The term natural gas sounds wholesome and benign, but this gas isn’t harmless. Natural gas, which some people call methane gas, natural methane gas, or fossil gas, is a type of petroleum, or hydrocarbon. Like crude oil, it consists of molecules created entirely from carbon and hydrogen.
Methane and ethane are both in gas form when they come from the ground. Other components, such as propane, butane, pentane, hexane and heptane, are often called natural gas liquids. They are liquid under normal production conditions and can be kept in a liquid form with relatively little pressure.
We burn methane to generate electricity or heat our houses. As I mentioned above, we burn a lot of it right here in Alberta to generate electricity, warm water, and process steam for the oil patch.
We convert ethane to ethylene and then polyethylene, which we use to make consumer plastics like plastic bags, cling wrap, and wire insulation.

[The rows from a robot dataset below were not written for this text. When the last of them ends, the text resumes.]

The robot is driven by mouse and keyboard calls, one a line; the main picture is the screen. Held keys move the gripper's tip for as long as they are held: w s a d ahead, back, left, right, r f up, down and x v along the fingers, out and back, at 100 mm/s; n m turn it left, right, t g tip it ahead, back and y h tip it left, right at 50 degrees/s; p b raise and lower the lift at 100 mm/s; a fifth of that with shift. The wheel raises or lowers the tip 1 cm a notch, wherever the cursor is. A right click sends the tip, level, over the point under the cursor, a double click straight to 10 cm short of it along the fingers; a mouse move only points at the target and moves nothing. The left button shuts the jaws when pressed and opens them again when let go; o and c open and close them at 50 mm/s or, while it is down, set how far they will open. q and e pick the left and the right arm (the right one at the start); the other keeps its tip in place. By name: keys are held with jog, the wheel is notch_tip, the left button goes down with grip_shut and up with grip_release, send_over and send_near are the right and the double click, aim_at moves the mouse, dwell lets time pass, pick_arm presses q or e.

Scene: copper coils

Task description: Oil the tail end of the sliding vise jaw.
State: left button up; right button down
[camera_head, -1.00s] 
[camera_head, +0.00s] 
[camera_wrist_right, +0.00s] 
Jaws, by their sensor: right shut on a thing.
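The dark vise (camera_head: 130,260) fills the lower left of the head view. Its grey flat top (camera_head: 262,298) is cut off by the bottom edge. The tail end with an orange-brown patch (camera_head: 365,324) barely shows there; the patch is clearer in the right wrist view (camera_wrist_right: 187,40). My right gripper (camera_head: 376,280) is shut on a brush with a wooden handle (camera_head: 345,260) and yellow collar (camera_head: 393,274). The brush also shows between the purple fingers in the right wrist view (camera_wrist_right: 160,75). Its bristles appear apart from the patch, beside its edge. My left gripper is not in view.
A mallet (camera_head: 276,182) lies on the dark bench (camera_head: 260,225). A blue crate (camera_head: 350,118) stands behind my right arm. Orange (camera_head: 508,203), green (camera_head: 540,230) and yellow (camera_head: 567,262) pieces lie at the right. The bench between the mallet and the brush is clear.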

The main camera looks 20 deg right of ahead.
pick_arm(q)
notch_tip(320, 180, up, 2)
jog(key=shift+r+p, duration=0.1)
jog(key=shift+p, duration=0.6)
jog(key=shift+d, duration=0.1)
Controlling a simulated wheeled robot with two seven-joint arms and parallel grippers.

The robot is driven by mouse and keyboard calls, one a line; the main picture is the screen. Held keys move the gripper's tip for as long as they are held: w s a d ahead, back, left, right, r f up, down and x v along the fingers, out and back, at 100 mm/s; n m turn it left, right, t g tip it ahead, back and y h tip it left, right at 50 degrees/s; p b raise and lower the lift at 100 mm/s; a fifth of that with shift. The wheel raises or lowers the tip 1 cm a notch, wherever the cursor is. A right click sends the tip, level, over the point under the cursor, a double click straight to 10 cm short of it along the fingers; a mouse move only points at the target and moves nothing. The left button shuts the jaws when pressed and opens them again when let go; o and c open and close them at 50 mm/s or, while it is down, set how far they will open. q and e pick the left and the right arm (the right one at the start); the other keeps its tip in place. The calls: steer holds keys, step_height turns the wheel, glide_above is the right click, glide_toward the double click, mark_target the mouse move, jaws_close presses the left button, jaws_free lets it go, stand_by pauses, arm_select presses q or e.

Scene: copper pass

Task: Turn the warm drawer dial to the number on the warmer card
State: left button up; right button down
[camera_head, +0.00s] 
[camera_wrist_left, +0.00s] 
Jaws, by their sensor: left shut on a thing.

We burn propane in our camp stoves and barbecues, or use it in industrial cooling applications. We also convert it to propylene and then polypropylene, which we use to make products such as plastic furniture, forks, gears, containers for cleaning products and bleach, textiles, and packaging.
We blend butane with propane or gasoline and burn it. We use it as a petrochemical feedstock, which we turn into synthetic rubber for tires. We also use it as an aerosol propellant, refrigerant, and fuel for cigarette lighters and portable stoves.
In addition to these fractions, natural gas liquids also contain two other important components, pentane and pentanes plus, which I mentioned previously. We convert pentane into gasoline or polystyrene. We use pentanes plus to dilute Alberta’s heavy crude and bitumen so they will flow through pipelines. This particular commodity is sometimes called natural gasoline, which is almost funny. We all know there’s nothing natural about gasoline.
Natural gas might be a naturally occurring substance, but there’s nothing natural about what we do with it. When we consider the end uses, it’s clear that we’re talking about an industrial product, one that does great amounts of damage to the biosphere.
Some people believe natural gas is a clean fuel, but it isn’t really. Burning it may not create the same levels of pollution as burning coal, but it is nowhere near “clean” when we consider the full impact it has on our environment. Whether we burn it, vent it, flare it, leak it, or process it into other products, natural gas is a potent source of greenhouse gases and other pollutants at every link in its value chain. That’s why we consider natural gas in this series of posts on Alberta’s greenhouse gas emissions.